Around 3,700 hectares are currently under saffron cultivation in Jammu & Kashmir.

Speaking to ThePrint, Agriculture Director Altaf Aijaz Andrabi explained the reason behind this year’s windfall harvest.

The period between 2016 and 2018, he said, was considered a dry spell for saffron — not because it did not rain or snow, but because precipitation did not take place at the preferred time.

“Saffron is an extremely delicate flower and needs a typical weather type to initiate the physiological process… A slight change in weather can either destroy the crop or make it flourish,” Andrabi said.

The senior official said the period from 27 October to 7 November is most crucial for saffron.

“Kashmir receives its maximum rainfall during this period, and even light snowfall in the first week of November… is beneficial for the crop,” Andrabi added. 

“What happened this year is that there was rainfall on 22 and 23 October, which could not have come at a better time,” he said. 

“The rains brought the temperature down. The subsequent increase in temperature from 25 October breathed life into the crop,” Andrabi said.

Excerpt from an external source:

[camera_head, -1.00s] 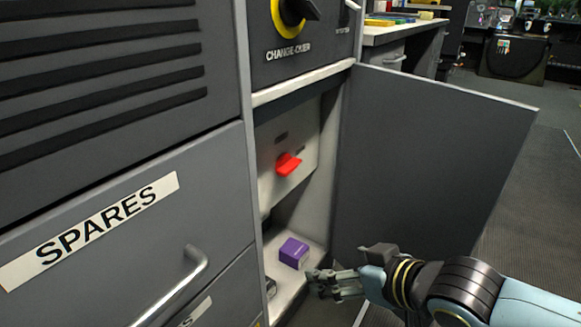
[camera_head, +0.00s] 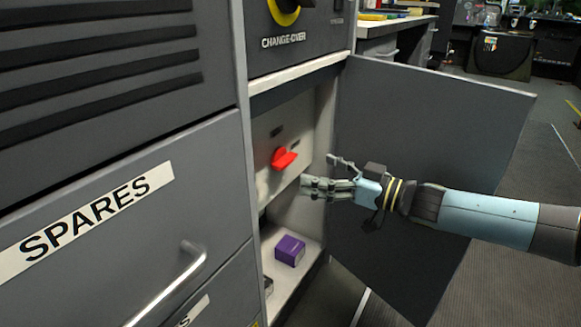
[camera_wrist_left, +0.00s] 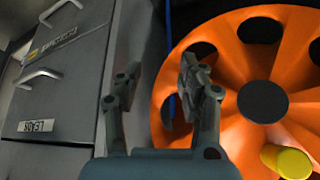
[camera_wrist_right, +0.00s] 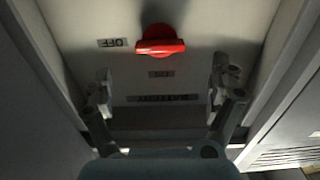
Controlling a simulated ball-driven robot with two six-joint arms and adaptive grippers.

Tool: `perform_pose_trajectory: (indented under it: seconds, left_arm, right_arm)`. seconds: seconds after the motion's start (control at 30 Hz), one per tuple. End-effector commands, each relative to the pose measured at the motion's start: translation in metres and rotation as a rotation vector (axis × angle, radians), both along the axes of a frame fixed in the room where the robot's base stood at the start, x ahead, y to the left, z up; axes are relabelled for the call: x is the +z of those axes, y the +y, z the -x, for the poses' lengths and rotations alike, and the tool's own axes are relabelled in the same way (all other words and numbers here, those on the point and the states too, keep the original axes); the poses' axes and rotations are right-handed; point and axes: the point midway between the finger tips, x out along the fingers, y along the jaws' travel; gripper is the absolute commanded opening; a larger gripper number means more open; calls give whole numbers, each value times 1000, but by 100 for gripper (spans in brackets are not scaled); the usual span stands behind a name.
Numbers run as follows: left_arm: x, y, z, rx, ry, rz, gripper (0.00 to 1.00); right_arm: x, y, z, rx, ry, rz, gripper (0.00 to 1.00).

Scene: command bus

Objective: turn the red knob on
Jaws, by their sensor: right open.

This fluctuation in temperatures is what the saffron crop needed. “Most of the saffron was harvested before the 7 November snowfall… We expect a bumper crop this year,” he added.

Right climate for saffron this year

Saffron, which has not been able to flourish over the years because of climate change, has not survived the weather onslaught unscathed either.

Saffron Growers Association president Abdul Majeed Wani said this year’s produce could have been even higher but for the 7 November snowfall. 

“The produce was extremely good. The rains took place at a time when they were needed the most, resulting in an impressive germination,” he added. 

“As a result, even the seeds that are produced annually increased massively but nearly 35-40 per cent of the produce got destroyed due to the snow,” Wani said. The government, however, claims only 5 per cent of the saffron produce was not harvested.

Officials said saffron cultivation in Kashmir has yet to achieve full potential despite the local harvest being better than that of the world’s largest saffron producer — Iran, where the flower is being cultivated over 30,000 hectares.

At its peak, saffron cultivation only accounted for 5,700 hectares of Kashmir land.